A racionalidade de Pyongyang
As ameaças e o embargo norte-americanos respondem às provocações e aos testes militares norte-coreanos. Depois de ter enviado um porta-aviões ao Mar do Japão, Trump exige um comprometimento mais firme da China. Mesmo que Pequim endureça as sanções contra Pyongyang, é pouco provável que os líderes coreanos renunciem ao programa nuclear, que se tornou seu seguro de vida
A retomada da tensão na Península Coreana, que se seguiu ao desfile militar espetacular organizado por Pyongyang e ao envio de uma frota ao largo de sua costa por Washington, não foi em si uma novidade. O que na realidade se revela novo é que a demonstração de força era um blefe: o porta-aviões e sua escolta se encaminhavam para o Oceano Índico… As diatribes e ameaças de Donald Trump e Kim Jong-un fizeram crescer ainda mais a febre e os riscos de uma escalada na região. A manobra grosseira de Trump revelou principalmente, como se fosse necessário, que o novo presidente ignora a complexidade do caso norte-coreano e até mesmo os fatos mais elementares da história da península, que, segundo ele, “outrora foi uma parte da China”.1 Isso nunca aconteceu.

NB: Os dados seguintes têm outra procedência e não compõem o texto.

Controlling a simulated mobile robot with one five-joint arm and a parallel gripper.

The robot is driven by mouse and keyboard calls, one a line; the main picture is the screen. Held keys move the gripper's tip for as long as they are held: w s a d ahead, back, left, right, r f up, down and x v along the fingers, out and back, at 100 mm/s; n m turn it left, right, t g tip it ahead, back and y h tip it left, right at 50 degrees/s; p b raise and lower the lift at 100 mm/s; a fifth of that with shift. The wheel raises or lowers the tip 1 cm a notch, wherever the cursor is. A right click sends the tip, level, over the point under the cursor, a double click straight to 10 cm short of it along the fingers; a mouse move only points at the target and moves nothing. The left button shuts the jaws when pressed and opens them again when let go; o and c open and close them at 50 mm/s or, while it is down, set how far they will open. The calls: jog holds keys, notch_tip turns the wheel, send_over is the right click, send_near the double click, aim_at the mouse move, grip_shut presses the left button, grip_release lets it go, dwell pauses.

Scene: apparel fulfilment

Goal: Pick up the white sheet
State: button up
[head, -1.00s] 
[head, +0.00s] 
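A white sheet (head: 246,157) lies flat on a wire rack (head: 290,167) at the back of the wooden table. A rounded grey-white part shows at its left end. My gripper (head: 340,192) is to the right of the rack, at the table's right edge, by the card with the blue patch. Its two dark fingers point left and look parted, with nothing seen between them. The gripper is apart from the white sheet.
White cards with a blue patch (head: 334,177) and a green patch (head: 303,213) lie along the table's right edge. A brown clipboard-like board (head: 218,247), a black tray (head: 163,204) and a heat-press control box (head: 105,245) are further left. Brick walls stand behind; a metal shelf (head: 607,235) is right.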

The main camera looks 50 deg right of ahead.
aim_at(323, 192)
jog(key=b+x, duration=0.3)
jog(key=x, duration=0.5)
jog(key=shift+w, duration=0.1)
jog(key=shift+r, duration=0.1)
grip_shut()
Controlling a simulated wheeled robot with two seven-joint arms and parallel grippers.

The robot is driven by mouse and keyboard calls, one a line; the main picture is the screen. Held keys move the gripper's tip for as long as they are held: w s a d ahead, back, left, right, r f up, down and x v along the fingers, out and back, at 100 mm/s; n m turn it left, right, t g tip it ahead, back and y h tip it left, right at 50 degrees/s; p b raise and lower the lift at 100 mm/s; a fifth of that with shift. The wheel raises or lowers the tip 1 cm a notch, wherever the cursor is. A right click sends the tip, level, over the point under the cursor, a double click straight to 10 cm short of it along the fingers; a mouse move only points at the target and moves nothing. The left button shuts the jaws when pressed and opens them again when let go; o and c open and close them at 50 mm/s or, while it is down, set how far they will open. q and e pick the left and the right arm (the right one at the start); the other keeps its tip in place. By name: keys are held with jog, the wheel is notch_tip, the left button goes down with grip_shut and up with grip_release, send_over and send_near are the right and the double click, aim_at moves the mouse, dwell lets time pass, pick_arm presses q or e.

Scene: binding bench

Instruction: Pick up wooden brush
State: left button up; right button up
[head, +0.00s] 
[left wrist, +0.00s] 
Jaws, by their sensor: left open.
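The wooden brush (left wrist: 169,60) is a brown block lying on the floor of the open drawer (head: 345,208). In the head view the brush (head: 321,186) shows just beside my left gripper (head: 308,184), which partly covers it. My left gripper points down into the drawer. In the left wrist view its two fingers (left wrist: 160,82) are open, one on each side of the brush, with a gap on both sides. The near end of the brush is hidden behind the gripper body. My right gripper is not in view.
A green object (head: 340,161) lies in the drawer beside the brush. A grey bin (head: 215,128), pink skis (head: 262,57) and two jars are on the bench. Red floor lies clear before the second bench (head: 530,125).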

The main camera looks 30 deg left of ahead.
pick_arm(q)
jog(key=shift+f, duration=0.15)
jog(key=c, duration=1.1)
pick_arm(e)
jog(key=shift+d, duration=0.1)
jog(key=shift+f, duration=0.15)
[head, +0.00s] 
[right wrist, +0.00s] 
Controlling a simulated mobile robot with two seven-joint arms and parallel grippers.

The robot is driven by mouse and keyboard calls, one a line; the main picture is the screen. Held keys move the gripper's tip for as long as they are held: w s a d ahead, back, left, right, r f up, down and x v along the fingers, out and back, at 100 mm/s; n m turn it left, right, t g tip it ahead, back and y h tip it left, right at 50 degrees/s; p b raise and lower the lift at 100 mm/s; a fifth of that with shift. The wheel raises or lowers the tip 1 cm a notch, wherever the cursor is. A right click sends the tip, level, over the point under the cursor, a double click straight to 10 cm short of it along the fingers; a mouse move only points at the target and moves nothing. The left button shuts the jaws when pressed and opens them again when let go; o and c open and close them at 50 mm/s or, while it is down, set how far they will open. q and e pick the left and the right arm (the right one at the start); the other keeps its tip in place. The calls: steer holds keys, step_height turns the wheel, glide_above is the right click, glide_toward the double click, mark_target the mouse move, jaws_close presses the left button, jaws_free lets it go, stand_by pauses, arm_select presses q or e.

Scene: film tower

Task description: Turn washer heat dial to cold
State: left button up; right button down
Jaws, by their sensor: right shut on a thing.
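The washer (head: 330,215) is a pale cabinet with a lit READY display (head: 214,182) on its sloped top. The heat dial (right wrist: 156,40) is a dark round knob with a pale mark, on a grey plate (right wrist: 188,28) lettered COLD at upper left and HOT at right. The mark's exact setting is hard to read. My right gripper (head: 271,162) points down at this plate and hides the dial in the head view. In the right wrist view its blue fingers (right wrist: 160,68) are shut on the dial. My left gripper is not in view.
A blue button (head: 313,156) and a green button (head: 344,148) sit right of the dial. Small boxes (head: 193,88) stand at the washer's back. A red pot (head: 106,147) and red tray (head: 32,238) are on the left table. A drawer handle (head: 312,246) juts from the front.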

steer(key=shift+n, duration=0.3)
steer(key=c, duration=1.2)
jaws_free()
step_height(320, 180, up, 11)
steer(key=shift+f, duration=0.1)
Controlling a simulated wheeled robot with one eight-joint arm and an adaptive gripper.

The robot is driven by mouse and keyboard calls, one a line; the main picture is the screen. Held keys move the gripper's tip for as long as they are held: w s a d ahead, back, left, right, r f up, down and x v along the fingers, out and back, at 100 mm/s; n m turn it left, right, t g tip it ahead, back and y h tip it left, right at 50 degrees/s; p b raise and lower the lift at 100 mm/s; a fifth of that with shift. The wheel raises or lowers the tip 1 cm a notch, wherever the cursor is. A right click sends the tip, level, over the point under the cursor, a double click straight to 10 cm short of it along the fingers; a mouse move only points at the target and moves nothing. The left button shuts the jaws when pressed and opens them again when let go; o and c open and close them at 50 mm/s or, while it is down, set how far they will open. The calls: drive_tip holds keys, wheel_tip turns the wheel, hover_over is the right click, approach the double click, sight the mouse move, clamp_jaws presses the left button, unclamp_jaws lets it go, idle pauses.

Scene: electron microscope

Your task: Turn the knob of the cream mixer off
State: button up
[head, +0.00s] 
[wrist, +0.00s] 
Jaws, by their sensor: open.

De fato, a Coreia constitui um foco de tensão permanente desde a suspensão da guerra entre o Norte e o Sul (1950-1953) com um armistício que nunca foi seguido de um tratado de paz. Além disso, as ameaças de intervenção militar norte-americana não datam de hoje: elas foram brandidas em 1994 por ocasião da primeira crise nuclear, quando a República Popular Democrática da Coreia confirmou que havia produzido plutônio. O confronto foi evitado por pouco pela visita-surpresa do ex-presidente norte-americano Jimmy Carter a Pyongyang.
A impaciência de Trump em romper com a “estratégia da paciência” (um imobilismo diplomático com sanções) da administração Obama, que em nada deteve a progressão norte-coreana em matéria nuclear e balística, pode fazê-lo cometer erros de julgamento. A ameaça ou o recurso à força não serão suficientes para resolver sozinhos o problema. Desde sua fundação, em 1948, a Coreia do Norte ergue a cabeça diante das grandes potências: não somente dos Estados Unidos, mas também de seus mentores de outrora, a China e a União Soviética. Hoje, ela demonstra a mesma feroz independência ao desafiar Washington e Pequim.
A oportunidade perdida de 1994
Para além da personalização da crise, reduzida a uma “queda de braço” entre dois líderes impulsivos, a fase atual de tensão revela o impasse a que conduziram mais de 25 anos de uma política – a dos Estados Unidos e de seus aliados – que, centrada na não proliferação, ignorou quais motivações levariam os líderes norte-coreanos a desenvolver armas nucleares.
Prevendo que só poderiam contar com suas próprias forças, eles colocaram em prática, no fim dos anos 1980, com a ajuda dos soviéticos, um programa nuclear civil que depois orientaram, clandestinamente, para uso militar. O colapso da URSS e a evolução da China, que resultaram em vulnerabilidade crescente para o país, apenas os incentivaram a prosseguir em seu programa, com a cooperação sobretudo do Paquistão. Os ataques norte-americanos no Iraque, Afeganistão e ultimamente na Síria fortaleceram uma convicção deles: apenas a posse de armas nucleares poderia evitar tal sorte.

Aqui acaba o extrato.